In other fruiting news, the mulberries are all but finished now, just in time for my first nectarines from the multigraft nectarine/peach.  It works quite well on this tree as just as the nectarines are finishing, the peaches start to ripen so I have stone fruit until end of November.  I ate one this morning that was still a little underripe but I just had to "test" them.  By next week, they'll definitely be ready to start picking.  I thinned excess fruit this year.   You can certainly see the size difference between thinned and unthinned on the branches I missed.  

I was starting to get real worried that I wasn't going to get any Lychees this year.  While I had lots of flower spikes, they weren't setting fruit.  I had been a bit slack with the watering regime so the last 2 weeks, it has been getting a load of washing machine rinsing water on Saturday and tuesday (washing days :)  and it seems to have done the trick.  You'll see the difference below between the flowerspikes that have set (right) and those that haven't (left).  Each one of those little bulges should develop a lychee.  I also find that you absolutely MUST spray at least twice around flower development/bud burst with mancozeb + miticide or you lose everything to Erinose mites.  I did mine a third time when I started watering as I noticed some of the flowers and new growth were all velvety. 

First of my grape flower buds are coming on.  This is from NOBLE grape, a muscadine variety that is supposed to do well in subtropics.  I also have muscadine adonis, then 2 table grapes at the front.

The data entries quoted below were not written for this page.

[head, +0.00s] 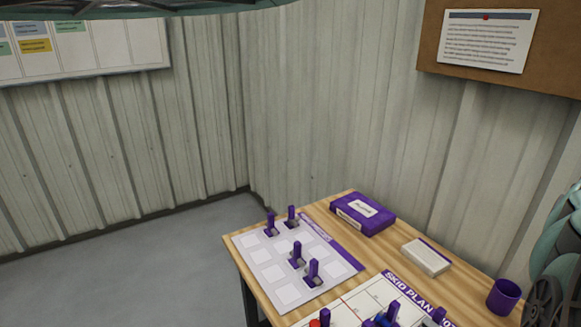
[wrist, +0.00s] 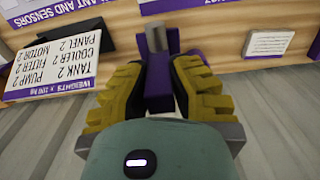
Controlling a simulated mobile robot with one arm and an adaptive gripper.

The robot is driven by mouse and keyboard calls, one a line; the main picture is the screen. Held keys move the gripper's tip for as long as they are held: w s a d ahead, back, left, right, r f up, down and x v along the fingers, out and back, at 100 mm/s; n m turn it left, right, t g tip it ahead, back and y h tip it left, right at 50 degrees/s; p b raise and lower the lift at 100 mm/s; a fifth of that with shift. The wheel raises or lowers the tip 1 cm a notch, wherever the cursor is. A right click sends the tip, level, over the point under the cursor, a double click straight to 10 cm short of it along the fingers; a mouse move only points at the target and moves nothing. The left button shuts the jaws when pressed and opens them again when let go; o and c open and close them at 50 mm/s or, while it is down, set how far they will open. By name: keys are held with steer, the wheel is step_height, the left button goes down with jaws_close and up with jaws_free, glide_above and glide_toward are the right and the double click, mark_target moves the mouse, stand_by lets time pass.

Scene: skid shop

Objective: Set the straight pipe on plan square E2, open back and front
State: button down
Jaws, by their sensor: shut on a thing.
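In the wrist view my gripper (wrist: 158,85) is shut on a purple-handled piece with a short grey cylinder, apparently the straight pipe (wrist: 156,40). The yellow finger pads press it from both sides, and part of it is hidden between them. Its open sides cannot be told. The skid plan board (head: 362,304) lies at the front of the wooden table in the head view, cut off by the bottom edge. Purple-handled pieces, one with blue (head: 385,319), stand on it, and something red (head: 315,323) is at its left. Square E2 cannot be made out. My gripper is outside the head view.
A pale sheet of squares (head: 268,272) holds several purple-handled pieces (head: 297,257). A purple box (head: 362,213), a white block (head: 426,257) and a purple mug (head: 503,297) stand on the table (head: 335,208). The wrist view shows a weights card (wrist: 60,75) on a wooden surface.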

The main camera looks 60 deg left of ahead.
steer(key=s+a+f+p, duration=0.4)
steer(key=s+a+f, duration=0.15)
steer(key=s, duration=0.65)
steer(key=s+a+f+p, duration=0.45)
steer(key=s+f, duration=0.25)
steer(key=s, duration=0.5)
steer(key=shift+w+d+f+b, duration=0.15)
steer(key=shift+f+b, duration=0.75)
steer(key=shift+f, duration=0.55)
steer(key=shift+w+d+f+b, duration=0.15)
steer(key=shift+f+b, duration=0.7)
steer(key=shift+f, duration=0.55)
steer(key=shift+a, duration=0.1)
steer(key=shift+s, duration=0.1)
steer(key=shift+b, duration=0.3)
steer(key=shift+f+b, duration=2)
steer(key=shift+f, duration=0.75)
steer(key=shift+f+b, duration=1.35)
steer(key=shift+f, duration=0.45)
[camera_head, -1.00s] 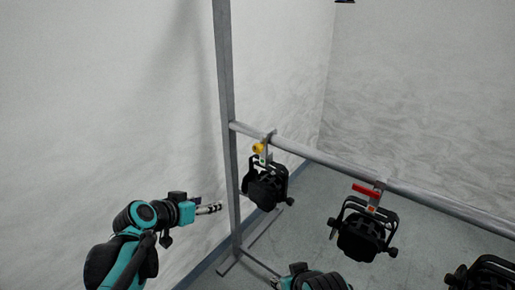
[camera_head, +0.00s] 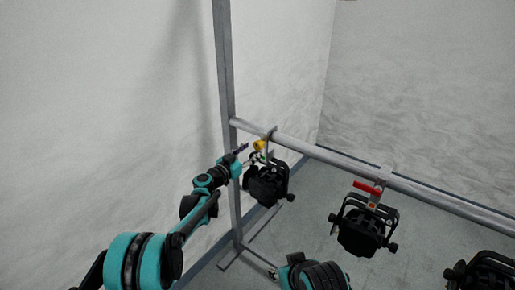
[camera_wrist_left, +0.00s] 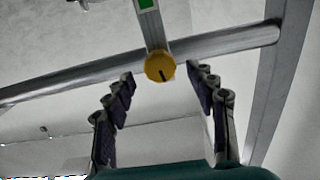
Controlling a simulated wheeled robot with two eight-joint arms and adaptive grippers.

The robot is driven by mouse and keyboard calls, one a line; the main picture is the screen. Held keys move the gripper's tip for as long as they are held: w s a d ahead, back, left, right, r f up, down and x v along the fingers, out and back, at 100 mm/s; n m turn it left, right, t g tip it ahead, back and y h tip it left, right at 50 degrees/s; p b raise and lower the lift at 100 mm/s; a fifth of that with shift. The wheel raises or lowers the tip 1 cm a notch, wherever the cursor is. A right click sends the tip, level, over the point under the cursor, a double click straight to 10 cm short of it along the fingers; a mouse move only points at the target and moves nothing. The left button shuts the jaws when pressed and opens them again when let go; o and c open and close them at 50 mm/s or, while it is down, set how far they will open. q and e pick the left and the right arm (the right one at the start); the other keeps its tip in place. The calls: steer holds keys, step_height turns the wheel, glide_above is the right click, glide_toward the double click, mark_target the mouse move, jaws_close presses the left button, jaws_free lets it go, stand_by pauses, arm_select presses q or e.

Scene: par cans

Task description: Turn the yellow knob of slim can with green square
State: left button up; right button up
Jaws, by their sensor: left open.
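The yellow knob (camera_head: 259,145) sits on the clamp of the leftmost black can (camera_head: 267,184), which hangs from the horizontal bar near the upright post. In the left wrist view the knob (camera_wrist_left: 159,66) is round with a dark mark, and the green square (camera_wrist_left: 146,4) shows on the clamp strip at the top edge. My left gripper (camera_head: 250,157) is beside the knob in the head view. In the left wrist view its two fingers (camera_wrist_left: 160,85) are spread, with the knob between and just beyond the tips; I see no contact. My right gripper is not in view.
The grey horizontal bar (camera_head: 340,164) runs right from the upright post (camera_head: 225,80). A pale wall stands at left.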

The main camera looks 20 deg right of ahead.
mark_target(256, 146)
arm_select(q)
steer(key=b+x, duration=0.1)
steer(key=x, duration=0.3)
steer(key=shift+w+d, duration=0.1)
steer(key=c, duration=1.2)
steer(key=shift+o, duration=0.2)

In vegie news - YAY.  My zucchini's are powering along.  I took 4 into work the other day and between the 3 plants, have another 5 that will be ready in a day or so and 2 in the fridge.  We eat a lot of zucchini - it goes in spag bol, quiche, stirfry, curry, cakes, cheesy scrolls and when I have so many big ones that I need a break, I start breaking off the developing flowers, stuff with ricotta, batter them and deep fry.  The kids and I LOVE them.

Cucumbers, which were planted at the same time, are not so advanced but I think I have my first one developing.  BTW I hand pollinate all of these (and the zucch's)

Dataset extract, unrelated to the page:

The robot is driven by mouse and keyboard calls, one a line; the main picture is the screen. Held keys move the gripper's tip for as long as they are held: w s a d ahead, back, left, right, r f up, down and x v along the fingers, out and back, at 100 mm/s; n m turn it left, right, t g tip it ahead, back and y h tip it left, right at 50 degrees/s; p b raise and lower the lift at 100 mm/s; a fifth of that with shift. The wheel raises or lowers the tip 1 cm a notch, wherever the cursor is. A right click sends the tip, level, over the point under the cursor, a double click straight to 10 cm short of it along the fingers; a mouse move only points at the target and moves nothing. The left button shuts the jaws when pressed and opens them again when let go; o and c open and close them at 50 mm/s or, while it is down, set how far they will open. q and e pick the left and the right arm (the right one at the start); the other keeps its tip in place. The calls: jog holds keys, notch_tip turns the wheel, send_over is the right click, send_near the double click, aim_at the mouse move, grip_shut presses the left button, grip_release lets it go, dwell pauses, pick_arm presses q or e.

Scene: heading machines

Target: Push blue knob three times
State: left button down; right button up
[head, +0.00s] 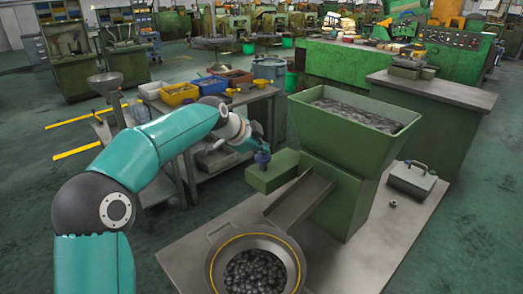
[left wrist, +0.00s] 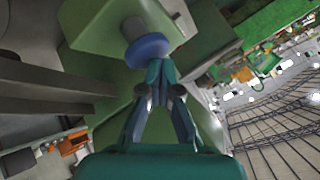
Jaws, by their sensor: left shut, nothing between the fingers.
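The blue knob (head: 262,157) sits on top of a green box (head: 270,175) on the side of the green hopper machine (head: 350,165). In the left wrist view the knob (left wrist: 147,48) is a rounded blue cap on a pale stem, just beyond the fingertips. My left gripper (head: 260,146) is shut and empty, with its tips right by the knob. The tips (left wrist: 160,70) overlap the knob's lower edge in the wrist view; I cannot tell if they touch it. My right gripper is not in view.
A sloping chute (head: 298,200) leads from the machine towards a round pan (head: 215,262) of dark pieces. A grey metal box (head: 411,182) and a small nut (head: 393,204) lie on the table (head: 185,262). Yellow bins (head: 180,94) stand on a bench behind my arm.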

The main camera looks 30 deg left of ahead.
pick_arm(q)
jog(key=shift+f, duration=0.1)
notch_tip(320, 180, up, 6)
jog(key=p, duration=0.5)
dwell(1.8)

Toms are just about ready too.  I've had the odd ripe one.

Finally, I'll leave you with a picture of the first poppy I have ever managed to grow.  I'm going to keep seeds from this and spread them everywhere next april - the guy on Mt Tambourine who had the most amazing display of poppies assured me that's the best time to plant and they mostly come up from self seeds in his garden. Be warned those of you with chickens - THEY LOVE THEM.  My chooks would reach their heads through the chicken wire to get at them so I only ended up with 2 plants surviving.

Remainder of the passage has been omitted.